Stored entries
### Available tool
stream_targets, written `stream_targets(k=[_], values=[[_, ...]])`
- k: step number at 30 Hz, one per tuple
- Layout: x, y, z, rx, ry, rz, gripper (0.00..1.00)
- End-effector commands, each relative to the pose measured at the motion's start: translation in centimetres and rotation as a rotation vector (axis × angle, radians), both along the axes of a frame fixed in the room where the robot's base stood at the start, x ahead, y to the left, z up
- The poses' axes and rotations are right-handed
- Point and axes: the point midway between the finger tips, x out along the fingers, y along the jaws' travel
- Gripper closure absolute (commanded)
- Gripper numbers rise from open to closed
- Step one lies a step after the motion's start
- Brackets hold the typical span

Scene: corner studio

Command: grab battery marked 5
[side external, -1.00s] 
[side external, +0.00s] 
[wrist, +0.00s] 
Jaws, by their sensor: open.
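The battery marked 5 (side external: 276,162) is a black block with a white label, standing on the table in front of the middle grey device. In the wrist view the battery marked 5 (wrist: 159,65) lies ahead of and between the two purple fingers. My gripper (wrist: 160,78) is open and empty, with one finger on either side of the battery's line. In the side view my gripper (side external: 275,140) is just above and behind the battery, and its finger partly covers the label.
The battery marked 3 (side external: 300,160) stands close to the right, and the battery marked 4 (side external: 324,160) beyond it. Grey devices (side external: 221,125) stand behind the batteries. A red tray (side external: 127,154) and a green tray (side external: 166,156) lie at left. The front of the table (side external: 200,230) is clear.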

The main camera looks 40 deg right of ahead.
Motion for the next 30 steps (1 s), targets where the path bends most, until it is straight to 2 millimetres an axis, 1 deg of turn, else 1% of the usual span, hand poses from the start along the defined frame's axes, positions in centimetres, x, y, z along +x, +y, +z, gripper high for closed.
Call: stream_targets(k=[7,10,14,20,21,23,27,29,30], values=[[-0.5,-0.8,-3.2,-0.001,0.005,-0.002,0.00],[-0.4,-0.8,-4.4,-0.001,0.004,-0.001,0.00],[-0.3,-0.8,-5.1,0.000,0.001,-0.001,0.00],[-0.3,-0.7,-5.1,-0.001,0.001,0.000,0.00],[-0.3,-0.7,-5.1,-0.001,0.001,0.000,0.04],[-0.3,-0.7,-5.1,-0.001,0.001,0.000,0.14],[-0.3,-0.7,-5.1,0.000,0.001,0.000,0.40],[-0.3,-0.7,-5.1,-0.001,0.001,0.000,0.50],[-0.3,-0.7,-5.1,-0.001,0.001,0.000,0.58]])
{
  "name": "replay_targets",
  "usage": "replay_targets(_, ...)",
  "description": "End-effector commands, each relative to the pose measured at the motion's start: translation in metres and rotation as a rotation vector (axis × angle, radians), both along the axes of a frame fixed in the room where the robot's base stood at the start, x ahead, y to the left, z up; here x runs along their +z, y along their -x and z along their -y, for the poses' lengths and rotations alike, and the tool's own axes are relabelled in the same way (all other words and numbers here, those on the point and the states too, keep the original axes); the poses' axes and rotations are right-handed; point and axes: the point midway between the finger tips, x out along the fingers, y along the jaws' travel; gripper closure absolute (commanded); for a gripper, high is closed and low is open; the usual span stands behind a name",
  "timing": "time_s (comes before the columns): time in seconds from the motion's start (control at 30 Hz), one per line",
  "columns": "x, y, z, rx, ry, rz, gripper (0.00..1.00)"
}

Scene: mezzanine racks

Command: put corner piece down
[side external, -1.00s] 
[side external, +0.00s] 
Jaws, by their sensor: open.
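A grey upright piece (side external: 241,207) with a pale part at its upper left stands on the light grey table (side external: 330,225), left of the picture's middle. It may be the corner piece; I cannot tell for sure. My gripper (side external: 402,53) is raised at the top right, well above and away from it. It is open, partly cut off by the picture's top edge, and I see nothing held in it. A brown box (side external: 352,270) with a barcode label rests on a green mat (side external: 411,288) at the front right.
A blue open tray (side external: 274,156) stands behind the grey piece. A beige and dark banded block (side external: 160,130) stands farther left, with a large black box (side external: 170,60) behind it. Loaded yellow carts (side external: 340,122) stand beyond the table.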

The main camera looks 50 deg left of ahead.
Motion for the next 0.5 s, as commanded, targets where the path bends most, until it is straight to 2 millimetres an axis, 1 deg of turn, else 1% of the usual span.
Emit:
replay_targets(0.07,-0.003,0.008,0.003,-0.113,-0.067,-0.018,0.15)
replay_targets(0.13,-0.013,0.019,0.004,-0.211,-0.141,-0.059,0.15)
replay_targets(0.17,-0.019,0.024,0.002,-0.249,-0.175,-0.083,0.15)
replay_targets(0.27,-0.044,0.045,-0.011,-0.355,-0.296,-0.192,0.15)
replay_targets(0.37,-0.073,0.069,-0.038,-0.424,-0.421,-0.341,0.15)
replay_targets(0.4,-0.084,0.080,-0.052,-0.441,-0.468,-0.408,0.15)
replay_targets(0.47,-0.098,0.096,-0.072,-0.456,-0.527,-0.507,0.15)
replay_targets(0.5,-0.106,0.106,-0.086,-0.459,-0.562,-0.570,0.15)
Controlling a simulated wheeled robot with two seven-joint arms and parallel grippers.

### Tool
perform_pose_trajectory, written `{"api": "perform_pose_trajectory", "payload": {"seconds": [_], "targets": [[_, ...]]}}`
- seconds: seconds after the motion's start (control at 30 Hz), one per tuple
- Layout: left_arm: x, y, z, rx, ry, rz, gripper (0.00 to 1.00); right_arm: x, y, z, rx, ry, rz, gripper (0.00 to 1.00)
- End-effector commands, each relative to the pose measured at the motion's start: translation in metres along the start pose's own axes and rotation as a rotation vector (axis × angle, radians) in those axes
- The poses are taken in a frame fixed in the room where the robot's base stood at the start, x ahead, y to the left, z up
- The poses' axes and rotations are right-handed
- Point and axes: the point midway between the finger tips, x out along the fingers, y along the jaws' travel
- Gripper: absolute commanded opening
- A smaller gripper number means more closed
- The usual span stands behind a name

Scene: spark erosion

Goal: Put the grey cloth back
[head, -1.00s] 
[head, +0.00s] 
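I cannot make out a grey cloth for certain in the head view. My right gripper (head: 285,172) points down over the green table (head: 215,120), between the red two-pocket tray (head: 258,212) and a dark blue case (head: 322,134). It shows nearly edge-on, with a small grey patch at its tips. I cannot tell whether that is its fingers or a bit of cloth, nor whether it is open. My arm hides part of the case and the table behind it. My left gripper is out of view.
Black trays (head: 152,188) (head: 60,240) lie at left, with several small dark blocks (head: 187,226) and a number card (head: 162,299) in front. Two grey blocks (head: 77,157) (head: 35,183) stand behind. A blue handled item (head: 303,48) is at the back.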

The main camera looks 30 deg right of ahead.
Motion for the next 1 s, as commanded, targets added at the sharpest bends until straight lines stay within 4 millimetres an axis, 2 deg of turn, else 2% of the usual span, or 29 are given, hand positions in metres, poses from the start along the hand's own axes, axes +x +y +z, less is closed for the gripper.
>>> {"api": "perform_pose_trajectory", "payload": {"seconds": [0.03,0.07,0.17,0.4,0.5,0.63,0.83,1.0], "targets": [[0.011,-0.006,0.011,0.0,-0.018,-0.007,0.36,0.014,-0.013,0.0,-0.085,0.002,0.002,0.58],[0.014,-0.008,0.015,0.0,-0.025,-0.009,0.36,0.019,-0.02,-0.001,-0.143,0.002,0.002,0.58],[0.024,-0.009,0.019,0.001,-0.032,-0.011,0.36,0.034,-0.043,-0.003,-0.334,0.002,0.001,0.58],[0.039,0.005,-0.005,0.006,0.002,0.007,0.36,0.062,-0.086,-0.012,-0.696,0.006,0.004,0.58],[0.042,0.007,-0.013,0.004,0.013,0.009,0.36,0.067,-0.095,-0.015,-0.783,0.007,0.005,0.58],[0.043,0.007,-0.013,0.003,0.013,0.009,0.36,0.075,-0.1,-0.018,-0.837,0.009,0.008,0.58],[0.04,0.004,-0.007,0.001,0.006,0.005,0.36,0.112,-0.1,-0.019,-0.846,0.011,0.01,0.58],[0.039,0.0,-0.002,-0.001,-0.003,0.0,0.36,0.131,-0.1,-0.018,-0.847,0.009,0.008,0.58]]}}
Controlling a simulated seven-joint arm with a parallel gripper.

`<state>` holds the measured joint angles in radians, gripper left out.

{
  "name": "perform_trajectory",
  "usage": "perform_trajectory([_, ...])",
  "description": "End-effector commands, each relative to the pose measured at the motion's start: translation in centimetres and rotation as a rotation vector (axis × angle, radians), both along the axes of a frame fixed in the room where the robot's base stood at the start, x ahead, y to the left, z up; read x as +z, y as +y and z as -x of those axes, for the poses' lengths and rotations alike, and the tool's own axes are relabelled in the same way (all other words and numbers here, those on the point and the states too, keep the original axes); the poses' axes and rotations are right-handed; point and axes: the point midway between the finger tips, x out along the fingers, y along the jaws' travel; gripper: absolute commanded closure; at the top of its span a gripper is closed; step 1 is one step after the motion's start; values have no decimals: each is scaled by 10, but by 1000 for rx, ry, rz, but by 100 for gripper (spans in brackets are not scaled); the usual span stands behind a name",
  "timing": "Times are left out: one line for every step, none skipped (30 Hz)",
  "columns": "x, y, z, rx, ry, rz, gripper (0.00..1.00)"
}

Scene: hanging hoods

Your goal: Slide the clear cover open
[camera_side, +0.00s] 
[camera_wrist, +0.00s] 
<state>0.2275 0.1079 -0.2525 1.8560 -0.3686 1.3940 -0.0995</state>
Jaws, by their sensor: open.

Goal
What is the number of lines that hold the string "timing"? Give it alone.

Solved exercise
2